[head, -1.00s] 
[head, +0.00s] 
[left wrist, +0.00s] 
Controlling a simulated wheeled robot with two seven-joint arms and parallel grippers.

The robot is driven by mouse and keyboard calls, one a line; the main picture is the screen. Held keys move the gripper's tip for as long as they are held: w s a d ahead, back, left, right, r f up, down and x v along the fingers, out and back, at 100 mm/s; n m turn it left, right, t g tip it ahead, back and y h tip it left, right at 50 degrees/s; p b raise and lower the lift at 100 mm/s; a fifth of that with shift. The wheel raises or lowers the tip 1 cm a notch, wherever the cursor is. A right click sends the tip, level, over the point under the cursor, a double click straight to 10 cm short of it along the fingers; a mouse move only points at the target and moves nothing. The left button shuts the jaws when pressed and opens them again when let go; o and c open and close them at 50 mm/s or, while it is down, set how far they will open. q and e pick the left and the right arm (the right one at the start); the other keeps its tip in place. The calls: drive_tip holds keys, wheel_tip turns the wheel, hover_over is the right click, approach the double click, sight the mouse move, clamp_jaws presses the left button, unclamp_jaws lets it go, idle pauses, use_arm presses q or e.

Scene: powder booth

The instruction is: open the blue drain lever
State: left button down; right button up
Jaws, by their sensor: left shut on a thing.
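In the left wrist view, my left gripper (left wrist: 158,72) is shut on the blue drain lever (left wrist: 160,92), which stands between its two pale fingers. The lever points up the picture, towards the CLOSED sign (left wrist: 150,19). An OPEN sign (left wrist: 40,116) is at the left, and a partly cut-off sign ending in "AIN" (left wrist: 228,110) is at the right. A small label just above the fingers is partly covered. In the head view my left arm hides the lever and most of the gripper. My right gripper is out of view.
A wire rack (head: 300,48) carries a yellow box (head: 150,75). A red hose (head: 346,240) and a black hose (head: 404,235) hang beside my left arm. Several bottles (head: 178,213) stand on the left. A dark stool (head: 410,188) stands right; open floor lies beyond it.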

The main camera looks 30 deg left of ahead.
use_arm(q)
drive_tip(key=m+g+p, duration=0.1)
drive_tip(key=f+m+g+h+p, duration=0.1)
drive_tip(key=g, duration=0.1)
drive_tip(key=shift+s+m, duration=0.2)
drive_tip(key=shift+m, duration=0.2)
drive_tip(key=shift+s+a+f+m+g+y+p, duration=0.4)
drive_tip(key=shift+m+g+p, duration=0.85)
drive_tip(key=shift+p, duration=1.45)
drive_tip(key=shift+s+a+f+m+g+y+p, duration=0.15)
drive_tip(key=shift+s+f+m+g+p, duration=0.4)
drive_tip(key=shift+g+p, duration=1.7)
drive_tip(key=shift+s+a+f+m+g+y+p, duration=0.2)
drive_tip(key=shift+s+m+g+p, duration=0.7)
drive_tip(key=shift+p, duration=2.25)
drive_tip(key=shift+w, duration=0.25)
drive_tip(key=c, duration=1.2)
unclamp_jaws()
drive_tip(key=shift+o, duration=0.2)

§ §

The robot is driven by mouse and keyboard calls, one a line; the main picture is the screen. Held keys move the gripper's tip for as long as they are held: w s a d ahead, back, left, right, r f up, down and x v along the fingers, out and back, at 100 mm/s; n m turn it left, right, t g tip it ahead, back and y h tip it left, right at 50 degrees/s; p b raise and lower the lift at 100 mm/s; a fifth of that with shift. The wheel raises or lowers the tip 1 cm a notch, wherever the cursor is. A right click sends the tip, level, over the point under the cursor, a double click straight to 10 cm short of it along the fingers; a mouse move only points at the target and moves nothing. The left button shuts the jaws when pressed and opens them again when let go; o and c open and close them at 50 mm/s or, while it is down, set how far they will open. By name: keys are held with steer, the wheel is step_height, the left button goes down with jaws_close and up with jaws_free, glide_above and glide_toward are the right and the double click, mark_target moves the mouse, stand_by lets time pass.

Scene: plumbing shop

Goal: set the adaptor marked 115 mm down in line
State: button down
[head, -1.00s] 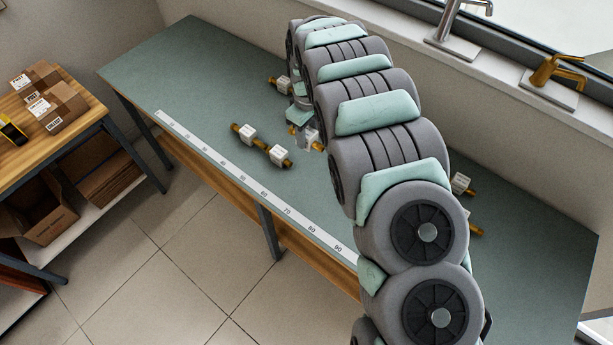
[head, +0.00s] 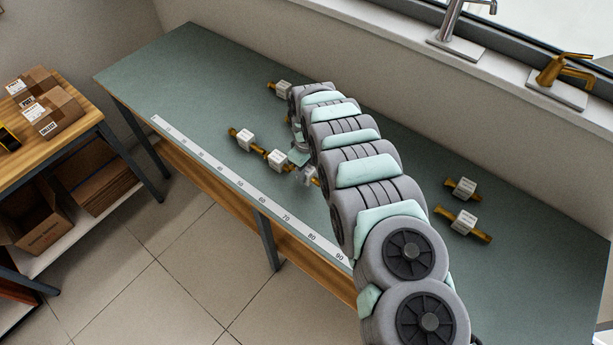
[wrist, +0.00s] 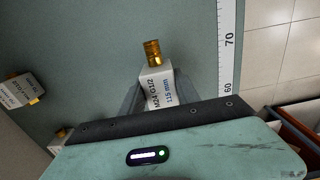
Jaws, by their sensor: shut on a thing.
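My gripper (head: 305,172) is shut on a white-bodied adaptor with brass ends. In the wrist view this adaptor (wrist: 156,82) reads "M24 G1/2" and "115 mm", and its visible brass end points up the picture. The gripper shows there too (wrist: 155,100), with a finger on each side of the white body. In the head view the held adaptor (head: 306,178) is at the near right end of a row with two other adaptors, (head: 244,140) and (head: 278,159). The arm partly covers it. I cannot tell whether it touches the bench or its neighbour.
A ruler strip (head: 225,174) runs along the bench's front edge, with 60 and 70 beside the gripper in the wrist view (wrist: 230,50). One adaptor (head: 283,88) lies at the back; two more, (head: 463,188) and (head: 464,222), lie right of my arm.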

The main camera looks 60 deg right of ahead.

§ §

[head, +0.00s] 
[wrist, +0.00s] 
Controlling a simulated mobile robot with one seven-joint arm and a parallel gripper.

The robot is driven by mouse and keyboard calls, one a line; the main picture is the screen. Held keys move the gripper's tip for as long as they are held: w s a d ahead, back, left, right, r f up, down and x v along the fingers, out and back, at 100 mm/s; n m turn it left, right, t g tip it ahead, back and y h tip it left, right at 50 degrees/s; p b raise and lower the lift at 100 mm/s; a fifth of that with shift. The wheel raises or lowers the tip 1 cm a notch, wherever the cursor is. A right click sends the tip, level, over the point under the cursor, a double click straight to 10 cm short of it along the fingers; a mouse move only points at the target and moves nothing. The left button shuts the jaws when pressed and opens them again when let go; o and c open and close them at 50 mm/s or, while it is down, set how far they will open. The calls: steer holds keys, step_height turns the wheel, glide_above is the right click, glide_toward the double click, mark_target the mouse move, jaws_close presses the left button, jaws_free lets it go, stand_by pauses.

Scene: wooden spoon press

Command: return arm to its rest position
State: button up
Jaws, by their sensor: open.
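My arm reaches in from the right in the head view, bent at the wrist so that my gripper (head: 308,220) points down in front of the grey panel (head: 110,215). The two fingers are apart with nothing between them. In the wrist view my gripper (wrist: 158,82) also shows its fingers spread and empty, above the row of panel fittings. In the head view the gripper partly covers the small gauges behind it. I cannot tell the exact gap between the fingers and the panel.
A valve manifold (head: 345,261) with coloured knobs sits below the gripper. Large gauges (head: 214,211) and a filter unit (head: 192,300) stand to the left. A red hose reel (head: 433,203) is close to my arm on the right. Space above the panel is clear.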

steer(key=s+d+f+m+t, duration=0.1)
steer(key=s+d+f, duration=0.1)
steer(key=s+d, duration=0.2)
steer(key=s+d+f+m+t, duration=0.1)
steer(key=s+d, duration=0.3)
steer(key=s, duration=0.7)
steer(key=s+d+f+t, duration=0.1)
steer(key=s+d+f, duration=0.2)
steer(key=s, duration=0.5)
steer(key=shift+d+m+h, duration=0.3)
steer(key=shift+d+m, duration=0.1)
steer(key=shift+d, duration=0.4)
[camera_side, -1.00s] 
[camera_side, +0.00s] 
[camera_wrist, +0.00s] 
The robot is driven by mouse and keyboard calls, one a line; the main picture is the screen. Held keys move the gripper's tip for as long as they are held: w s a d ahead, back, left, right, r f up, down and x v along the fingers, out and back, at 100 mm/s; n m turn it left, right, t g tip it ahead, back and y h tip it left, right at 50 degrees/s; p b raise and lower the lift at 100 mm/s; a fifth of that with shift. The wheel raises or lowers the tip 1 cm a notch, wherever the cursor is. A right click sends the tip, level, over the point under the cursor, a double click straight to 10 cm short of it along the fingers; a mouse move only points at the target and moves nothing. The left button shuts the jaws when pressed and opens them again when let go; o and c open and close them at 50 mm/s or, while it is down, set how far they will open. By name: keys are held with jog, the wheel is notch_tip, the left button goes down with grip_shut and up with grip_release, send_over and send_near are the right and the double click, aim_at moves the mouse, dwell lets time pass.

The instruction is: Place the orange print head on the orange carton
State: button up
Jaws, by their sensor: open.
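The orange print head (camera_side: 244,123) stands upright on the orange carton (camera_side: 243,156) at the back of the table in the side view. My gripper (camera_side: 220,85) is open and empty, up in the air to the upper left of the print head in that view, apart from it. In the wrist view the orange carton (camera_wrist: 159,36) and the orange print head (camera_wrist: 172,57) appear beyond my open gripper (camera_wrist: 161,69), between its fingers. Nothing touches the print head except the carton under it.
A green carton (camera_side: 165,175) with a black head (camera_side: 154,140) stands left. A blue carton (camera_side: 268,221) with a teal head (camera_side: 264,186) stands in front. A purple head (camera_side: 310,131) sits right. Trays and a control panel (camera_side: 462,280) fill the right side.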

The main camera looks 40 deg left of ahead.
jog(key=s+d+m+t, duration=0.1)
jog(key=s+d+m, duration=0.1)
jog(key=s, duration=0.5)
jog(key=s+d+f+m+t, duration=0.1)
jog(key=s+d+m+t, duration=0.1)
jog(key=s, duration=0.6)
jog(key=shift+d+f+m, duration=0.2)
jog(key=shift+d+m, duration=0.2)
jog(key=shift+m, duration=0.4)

§ §

## WRITTEN INSTRUCTION
Copy each line of the listing that contains the string "seven".

## RESPONSE TO THE EXERCISE
Controlling a simulated wheeled robot with two seven-joint arms and parallel grippers.
Controlling a simulated mobile robot with one seven-joint arm and a parallel gripper.

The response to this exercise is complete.